| WHAT THIS TASK INVOLVES |
Count every line that has the word "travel". Give the number, without anything more.

| MATERIAL PROVIDED |
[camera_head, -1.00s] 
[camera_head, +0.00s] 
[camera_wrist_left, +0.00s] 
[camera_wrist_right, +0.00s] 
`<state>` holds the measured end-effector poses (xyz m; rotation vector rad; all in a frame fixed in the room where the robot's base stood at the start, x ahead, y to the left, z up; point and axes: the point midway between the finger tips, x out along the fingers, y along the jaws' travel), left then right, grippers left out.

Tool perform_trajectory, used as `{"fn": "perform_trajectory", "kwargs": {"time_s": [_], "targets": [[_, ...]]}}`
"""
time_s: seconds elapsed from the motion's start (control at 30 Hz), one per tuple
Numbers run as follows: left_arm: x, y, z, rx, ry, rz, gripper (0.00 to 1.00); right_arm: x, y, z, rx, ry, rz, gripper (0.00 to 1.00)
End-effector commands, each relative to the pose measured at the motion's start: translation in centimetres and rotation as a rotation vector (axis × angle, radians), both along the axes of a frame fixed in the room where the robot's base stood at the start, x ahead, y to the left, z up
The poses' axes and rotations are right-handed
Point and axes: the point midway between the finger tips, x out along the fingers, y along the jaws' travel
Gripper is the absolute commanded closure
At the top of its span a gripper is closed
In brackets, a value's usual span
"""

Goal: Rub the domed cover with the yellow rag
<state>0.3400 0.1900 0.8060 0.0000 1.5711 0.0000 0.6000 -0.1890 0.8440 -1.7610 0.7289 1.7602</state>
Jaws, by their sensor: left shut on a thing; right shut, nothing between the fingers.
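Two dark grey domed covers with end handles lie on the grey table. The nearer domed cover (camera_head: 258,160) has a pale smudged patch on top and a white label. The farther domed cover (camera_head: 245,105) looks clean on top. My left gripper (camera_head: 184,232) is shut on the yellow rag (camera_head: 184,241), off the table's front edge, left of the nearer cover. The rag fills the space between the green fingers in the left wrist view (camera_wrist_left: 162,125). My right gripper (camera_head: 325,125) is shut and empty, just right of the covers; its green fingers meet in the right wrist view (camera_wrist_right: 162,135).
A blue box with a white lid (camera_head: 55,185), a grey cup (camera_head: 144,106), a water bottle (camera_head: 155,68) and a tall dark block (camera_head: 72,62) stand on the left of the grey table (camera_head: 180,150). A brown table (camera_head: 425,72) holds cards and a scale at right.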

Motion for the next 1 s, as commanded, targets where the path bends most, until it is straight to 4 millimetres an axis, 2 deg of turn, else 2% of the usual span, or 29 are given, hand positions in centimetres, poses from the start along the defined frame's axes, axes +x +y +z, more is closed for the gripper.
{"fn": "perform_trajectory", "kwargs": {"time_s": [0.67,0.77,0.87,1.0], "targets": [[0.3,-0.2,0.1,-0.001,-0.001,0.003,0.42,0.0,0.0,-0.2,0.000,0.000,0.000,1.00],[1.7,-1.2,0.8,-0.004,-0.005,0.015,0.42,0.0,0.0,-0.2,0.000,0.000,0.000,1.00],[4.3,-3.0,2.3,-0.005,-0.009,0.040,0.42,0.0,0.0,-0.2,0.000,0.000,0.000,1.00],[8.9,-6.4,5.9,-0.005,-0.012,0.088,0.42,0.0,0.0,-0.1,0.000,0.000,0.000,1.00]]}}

| RESULT |
2